Tercümanın yanında kalem ve küçük bir not defteri olmalıdır. Bu sayede tercüman önemli noktaları not alabilir. Simultane tercüman iş öncesi konuşmacı ile iletişim içine geçerek, yapılacak konuşmanın bir kopyasını alıp alamayacağını sormalı ve konuşmayı gözden geçirmelidir. Bu şekilde konuşmanın içinde geçebilecek, kendisinin bilmediği kavramlara konuşmacı ile beraber açıklık getirebilir ve yanlış ifadelerin önüne geçbilebilir. Tercüman müşterilerinin isteklerini göz önüne alarak bir fiyat teklifinde bulunmalıdır. Deneyimli simultane tercümanlara günlük veya saatlik ne kadar ücret aldıklarını sormak, genç tercümanların işine yarayabilir.

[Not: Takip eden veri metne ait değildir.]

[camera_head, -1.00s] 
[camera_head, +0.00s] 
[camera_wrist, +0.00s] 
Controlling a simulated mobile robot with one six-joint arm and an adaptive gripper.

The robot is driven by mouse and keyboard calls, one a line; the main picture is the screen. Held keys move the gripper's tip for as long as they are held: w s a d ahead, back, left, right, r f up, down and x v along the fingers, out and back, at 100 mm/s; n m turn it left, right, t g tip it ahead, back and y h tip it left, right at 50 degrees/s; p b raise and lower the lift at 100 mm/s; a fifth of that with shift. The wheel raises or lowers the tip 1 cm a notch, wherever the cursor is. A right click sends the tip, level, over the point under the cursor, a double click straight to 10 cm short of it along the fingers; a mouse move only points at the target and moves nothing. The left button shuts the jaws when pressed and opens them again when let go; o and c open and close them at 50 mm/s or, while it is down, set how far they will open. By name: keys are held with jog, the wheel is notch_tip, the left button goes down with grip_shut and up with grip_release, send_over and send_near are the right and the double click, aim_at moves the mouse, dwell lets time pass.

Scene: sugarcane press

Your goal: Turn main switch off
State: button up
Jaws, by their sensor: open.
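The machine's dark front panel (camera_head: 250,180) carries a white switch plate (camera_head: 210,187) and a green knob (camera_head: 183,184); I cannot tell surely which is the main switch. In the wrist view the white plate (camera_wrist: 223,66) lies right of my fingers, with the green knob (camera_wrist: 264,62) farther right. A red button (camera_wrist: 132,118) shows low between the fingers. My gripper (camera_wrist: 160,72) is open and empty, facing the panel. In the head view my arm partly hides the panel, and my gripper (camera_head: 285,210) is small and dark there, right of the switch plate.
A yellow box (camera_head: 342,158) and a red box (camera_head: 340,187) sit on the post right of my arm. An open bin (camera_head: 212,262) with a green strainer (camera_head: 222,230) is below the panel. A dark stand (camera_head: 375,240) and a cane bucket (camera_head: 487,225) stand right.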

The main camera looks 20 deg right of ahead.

Konuşmacı alçak bir sesle konuşuyorsa, tercüman konuşmacıdan biraz daha yüksek bir sesle konuşmasını istemelidir. Böylece gürültülü bir ortamda simultane tercüme yaparken tercümanın önemli noktaları kaçırması veya yanlış anlaması ihtimali ortadan kalkar. Tercüman tam konsantrasyonla konuşmacıyı dinlemeli, işine engel olabilecek moral bozukluğu gibi psikolojik etmenlerin etkisinde kalmamalıdır. Tercüman hata yapmaktan korkmamalı, anlamadığı kısımları konuşmacıya yeniden sorabilmelidir. Konuşmacı gereğinden fazla hızlı konuşuyor ve tercümanın tercüme yapmasını beklemiyorsa, tercüman konuşmacıyı uyarmalıdır. Konuşmacı o toplumun kültüründe tabu olarak veya hakaret olarak algılanabilecek ifadeleri daha yumuşak bir dille ifade etmelidir. Tercüman yapmış olduğu işten memnun ve kendine güvenen bir biçimde ayrılmalıdır. Yapmış olduğu hataların farkında olması ve bunları bir daha tekrarlamaması için aldığı notları okuması veya yaptığı ses kayıtlarını dinlemesi büyük fayda sağlayacaktır.

Her yeni işe başlayan simultane tercüman, yeteneğini geliştimeli, aynı zamanda bilim ve teknoloji gibi konulardaki bilgilerini genişleterek belirli bir alanın terminolojisinde uzmanlaşmalıdır. Yeteneğin gelişmesi iş yaparak, bilginin gelişmesi ise okuyarak gerçekçleşebilir. Aynı zamanda tercümanın geriye dönüp bakarak yaptığı hatalardan ders çıkartması, gelişmeye katkı sağlayabilecek önemli bir etmendir.

Bahsedilen noktalara dikkat gösteren genç tercümanlar, zaman içinde yaptıkları işte daha usta bir hale gelebilirler.